The biggest accomplishment was an 11-game run in late July in which Gurriel had at least two hits in each contest. Over the course of the streak, which broke Shoeless Joe Jackson’s rookie record of 10 games and threatened the all-time record of 13 held by none other than Rogers Hornsby, Gurriel was as locked in as it’s possible to be. Over the course of the streak, he went 25-for-50 with three doubles, three home runs, six runs scored and eight RBIs — and he spent seven days on the concussion disabled list in the middle of it.

Gurriel had his patented big smile on his face the whole time (except for the concussion part), but “it wasn’t easy at all, because you have to strike the balance between helping your team win and having everybody tell you every day about these legends and that you might break a record.”

“It’s something that’s pretty, pretty hard,” Gurriel continued, “because sometimes you’re very anxious. You get out there and think, ‘I gotta get a hit, then I gotta get another one if I want to keep going.’ But at the same time, I gotta make sure that my team is winning, because if we’re losing I don’t want to get too excited about it. So having that happen to me for the first time was very difficult to handle at that time, but I’m not gonna lie, I was very impressed and very happy about it, too.”

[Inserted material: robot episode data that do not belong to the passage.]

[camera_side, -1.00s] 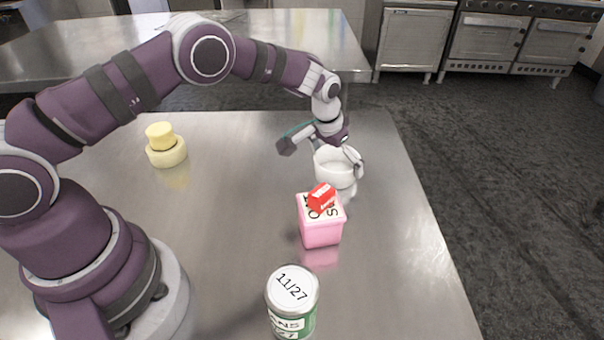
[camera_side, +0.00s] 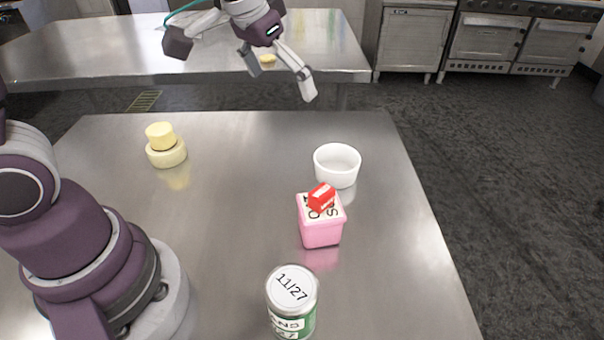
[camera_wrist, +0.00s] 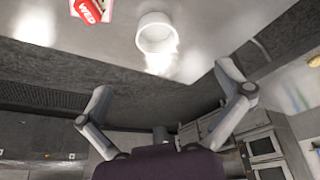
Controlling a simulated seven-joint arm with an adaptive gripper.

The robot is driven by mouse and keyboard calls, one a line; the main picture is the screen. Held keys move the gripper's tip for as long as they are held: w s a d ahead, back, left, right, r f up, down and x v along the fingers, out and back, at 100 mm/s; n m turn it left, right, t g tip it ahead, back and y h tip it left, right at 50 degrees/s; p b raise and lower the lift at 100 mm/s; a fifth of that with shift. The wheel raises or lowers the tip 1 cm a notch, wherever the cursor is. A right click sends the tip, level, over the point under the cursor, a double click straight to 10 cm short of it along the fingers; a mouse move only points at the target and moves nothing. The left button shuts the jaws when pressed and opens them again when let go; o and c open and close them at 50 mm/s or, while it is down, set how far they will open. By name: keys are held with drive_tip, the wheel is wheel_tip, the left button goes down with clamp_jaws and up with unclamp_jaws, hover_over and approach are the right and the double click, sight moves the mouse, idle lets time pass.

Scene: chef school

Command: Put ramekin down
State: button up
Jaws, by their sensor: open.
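The white ramekin (camera_side: 337,166) stands upright on the steel table, toward its right edge, behind the pink box. It also shows near the top of the wrist view (camera_wrist: 156,34), empty and apart from the fingers. My gripper (camera_side: 281,84) is open and empty, raised well above the table and up to the left of the ramekin in the side view. In the wrist view the two fingers of my gripper (camera_wrist: 165,97) are spread wide with nothing between them.
A pink box (camera_side: 321,227) with a small red block (camera_side: 321,197) on its lid stands in front of the ramekin. A can (camera_side: 291,303) stands nearer the camera. Two stacked yellow rounds (camera_side: 166,148) are at left. The table's middle (camera_side: 235,190) is clear.

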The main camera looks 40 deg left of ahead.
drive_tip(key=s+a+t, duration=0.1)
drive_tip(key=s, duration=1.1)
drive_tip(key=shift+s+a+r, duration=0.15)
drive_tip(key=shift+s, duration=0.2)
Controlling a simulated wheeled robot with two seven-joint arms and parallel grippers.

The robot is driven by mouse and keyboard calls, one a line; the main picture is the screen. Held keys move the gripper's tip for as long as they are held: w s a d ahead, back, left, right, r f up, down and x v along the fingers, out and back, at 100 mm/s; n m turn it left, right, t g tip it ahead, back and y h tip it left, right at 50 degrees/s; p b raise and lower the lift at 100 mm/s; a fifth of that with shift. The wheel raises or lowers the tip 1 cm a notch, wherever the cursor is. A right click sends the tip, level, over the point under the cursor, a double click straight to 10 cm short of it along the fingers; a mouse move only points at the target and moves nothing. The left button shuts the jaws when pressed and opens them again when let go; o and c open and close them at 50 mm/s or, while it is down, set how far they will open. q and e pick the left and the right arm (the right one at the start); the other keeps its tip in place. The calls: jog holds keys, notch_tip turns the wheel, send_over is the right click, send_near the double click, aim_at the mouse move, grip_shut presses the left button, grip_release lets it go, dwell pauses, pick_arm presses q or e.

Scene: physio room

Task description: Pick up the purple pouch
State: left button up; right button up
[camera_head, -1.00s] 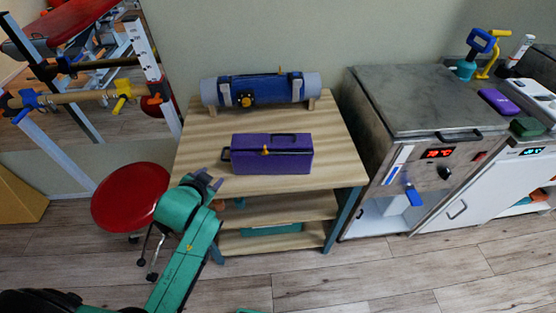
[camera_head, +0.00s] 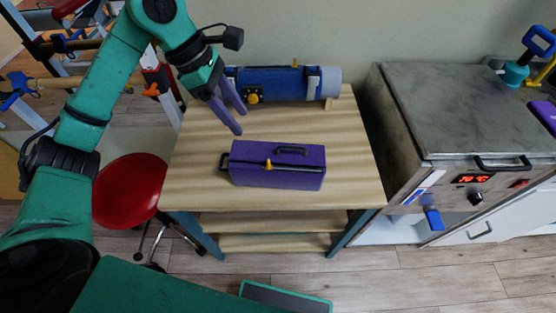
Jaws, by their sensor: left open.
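The purple pouch (camera_head: 277,165) is boxy, with a black top handle, a dark side loop at its left end and a yellow pull at the front. It lies on the wooden table (camera_head: 350,150), near the middle. My left gripper (camera_head: 240,122) is open and empty, pointing down above the table. In the picture its fingertips are just above and left of the pouch's top-left corner, apart from it. My right gripper does not show.
A blue and grey roll (camera_head: 278,84) rests on wooden supports at the table's back, close behind my left gripper. A red stool (camera_head: 130,190) stands left. A metal-topped unit (camera_head: 440,105) stands right. Another purple item (camera_head: 545,114) is at the right edge.

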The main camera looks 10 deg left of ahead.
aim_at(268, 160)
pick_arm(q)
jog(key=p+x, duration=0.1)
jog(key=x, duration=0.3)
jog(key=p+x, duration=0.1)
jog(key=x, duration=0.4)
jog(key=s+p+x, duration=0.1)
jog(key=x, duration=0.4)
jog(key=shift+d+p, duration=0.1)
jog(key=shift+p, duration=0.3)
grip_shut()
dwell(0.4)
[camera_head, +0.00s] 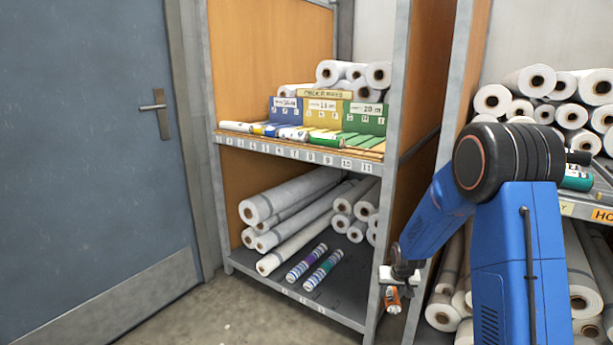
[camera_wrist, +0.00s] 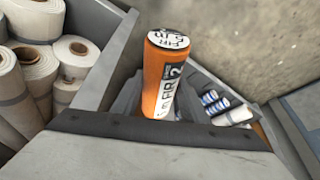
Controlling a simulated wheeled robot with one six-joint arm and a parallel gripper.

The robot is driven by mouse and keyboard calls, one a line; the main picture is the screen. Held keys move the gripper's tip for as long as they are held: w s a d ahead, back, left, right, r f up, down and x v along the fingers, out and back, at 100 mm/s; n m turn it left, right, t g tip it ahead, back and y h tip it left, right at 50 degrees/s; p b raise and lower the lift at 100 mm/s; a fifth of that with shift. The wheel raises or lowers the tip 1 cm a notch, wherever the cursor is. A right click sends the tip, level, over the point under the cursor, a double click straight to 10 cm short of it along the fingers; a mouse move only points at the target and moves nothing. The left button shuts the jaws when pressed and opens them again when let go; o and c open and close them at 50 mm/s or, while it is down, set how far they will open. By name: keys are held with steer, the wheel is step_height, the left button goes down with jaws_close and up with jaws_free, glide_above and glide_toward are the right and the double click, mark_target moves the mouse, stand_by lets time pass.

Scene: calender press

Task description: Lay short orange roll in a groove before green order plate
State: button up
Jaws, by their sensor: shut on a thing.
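The orange roll (camera_head: 392,302) hangs at my gripper (camera_head: 398,281), beside the right post of the middle rack and below its upper shelf. In the wrist view the short orange roll (camera_wrist: 157,90) has a white label with dark print and a printed white end. The green order plate (camera_head: 371,123) stands at the right of the upper shelf, beside yellow (camera_head: 323,111) and blue (camera_head: 285,108) plates. Green-lined grooves (camera_head: 362,141) lie before it. A green roll (camera_head: 327,142) lies near their left end.
Numbered tags (camera_head: 309,156) run along the upper shelf's front edge. A rack post (camera_head: 390,150) stands between my gripper and the grooves. Long white rolls (camera_head: 290,197) and two short banded rolls (camera_head: 322,269) lie on the lower shelf. Another rack of white rolls stands right.

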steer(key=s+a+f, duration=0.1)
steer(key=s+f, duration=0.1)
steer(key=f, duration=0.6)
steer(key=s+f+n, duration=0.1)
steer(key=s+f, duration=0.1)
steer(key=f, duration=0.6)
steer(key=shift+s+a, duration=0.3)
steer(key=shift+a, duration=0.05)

And as far as winning two of the four End of Season Awards?

“I feel very happy,” beamed the rookie, “knowing that it’s the players and coaches that gave their votes. But I have to thank them first because it’s because of them that I had a good season. Because they supported me and they helped me a lot, not just with stuff on the field but also off the field.”